Ahmad Yani diangkat sebagai Menteri/Panglima Angkatan Darat (Men/Pangad) ke-6 pada tanggal 23 Juni 1962 hingga 01 Oktober 1965 (akhir hayat)
dengan tujuan menggantikan posisi A.H. Nasution yang pada saat itu masih di bawah kepemimpinan Soekarno. Ahmad Yani menjabat di posisi tersebut hingga akhir hayatnya. Sempat mendapatkan ancaman yang akan datang kerumahnya, Ahmad Yani saat itu tidak mau menambahkan pasukan pengawal di kediamannya.
Pada malam tanggal 30 September 1965, rumah Ahmad Yani dikepung oleh Pasukan Pasopati
(berseragam Cakrawibawa) sekitar pukul 03.00-04.00 tanggal 01 Oktober 1965.
Sempat adu mulut, karena Ahmad Yani diperlakukan secara kurang ajar sehingga
terjadilah kegaduhan di kediaman Ahmad Yani. Ahmad Yani memberontak hinggatidak lama terdengar suara tembakan dari Sersan Gijadi tepat di depan Ahmad Yani.
Beliau tertembak dengan posisi masih didepan kamarnya dengan disaksikan anak-
anaknya. Setelah tertembak, Pasukan Pasopati menyeret tubuh Ahmad Yani keluar
rumah dan dilemparkan keatas truk. Anak-anak Ahmad Yani ingin menyusul
Ayahnya, namun pasukan tersebut bilang "kalian berani keluar, akan kami tembak"
sontak anak-anak Ahmad Yani tidak berani keluar rumah.
Selang kejadian tersebut, Istri Ahmad Yani tiba dirumah, dengan kondisi rumah yang berserakan serta bekas darah yang banyak.
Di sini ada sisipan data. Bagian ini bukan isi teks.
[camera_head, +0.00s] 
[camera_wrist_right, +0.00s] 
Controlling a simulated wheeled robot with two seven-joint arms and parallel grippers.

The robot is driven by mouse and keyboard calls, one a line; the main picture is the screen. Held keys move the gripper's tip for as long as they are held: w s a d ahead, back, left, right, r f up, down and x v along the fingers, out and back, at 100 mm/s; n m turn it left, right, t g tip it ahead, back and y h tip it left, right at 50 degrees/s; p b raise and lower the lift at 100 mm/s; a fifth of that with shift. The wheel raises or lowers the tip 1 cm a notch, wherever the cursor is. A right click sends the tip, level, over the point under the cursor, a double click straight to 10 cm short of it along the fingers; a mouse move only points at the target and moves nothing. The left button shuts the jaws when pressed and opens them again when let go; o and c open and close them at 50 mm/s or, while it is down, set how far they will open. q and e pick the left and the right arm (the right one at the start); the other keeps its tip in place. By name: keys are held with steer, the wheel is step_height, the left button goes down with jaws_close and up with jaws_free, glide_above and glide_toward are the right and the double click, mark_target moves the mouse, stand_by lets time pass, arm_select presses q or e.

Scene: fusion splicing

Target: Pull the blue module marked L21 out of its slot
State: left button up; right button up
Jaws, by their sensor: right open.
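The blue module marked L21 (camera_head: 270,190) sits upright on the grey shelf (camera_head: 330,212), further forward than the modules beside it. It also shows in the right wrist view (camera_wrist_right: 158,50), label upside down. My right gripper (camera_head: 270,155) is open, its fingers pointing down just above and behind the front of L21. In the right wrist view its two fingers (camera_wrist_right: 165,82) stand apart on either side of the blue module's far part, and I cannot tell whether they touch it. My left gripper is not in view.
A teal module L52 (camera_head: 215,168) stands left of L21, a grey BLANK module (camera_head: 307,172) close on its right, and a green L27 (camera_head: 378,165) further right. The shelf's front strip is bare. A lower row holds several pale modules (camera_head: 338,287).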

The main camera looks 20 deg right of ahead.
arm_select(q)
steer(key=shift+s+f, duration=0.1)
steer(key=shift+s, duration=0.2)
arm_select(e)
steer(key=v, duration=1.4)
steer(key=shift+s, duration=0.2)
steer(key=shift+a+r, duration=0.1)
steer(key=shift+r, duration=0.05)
Yayuk menemui anak dan bertanya apa yang terjadi, sehingga
Yayuk histeris dan melarang kedua anak lelakinya untuk terjun kedunia militer (TNI).
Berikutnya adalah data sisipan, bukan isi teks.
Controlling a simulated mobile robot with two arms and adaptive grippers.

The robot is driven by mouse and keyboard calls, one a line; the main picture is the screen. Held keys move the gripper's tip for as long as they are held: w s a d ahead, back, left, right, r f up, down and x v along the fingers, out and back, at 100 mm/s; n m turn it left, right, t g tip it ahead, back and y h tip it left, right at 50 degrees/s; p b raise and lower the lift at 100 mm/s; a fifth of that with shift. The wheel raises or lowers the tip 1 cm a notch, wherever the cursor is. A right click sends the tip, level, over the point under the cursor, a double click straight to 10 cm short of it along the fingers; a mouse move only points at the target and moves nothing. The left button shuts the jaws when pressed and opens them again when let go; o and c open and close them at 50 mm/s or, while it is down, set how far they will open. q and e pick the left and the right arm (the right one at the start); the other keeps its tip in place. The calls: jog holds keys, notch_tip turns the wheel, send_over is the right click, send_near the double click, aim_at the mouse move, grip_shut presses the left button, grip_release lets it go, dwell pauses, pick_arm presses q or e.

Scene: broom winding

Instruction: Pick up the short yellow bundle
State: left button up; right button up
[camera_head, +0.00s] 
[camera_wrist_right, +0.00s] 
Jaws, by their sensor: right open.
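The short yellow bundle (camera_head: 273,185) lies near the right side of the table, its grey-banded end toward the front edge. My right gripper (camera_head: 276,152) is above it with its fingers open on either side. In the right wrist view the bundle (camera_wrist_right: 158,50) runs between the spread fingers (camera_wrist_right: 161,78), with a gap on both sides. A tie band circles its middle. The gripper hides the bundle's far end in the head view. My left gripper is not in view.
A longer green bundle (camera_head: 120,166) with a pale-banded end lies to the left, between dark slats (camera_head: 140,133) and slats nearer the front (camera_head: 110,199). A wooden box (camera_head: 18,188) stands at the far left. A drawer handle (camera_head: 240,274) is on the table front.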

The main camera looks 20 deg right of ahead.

Sedangkan setelah paksa membawa tubuh Ahmad Yani dari Kediamannya, Ahmad Yani dibawa ke suatu tempat (sumur) bernama Lubang Buaya di Daerah Pondok Gede Jakarta Timur. Tidak hanya jasad Ahmad Yani yang menjadi korban G30S/PKI, namun bersama 6 orang Perwira TNI selang 2 hari dari diletakkan jasad Ahmad Yani. Lubang Buaya (sumur) dengan kedalaman 12 meter dengan posisi atas tertutup.
Adanya peristiwa G30S/PKI, orang-orang tersebut mendapatkan gelar sebagai "Pahlawan Revolusi" hingga dikenal dan dikenang sampai sekarang. Pemberian gelar sesuai dengan keputusan presiden Nomor 111/KOTI/1965. Ahmad
Yani dinaikkan pangkatnya secara anumerta dari Letnan Jenderal menjadi Jenderal.
Jenderal Ahmad Yani dinyatakan wafat pada tanggal 01 Oktober 1965 posisi di Kota Jakarta. Tempat pemakaman yang berada di Taman Makam Pahlawan Nasional Utama Kalibata Jakarta.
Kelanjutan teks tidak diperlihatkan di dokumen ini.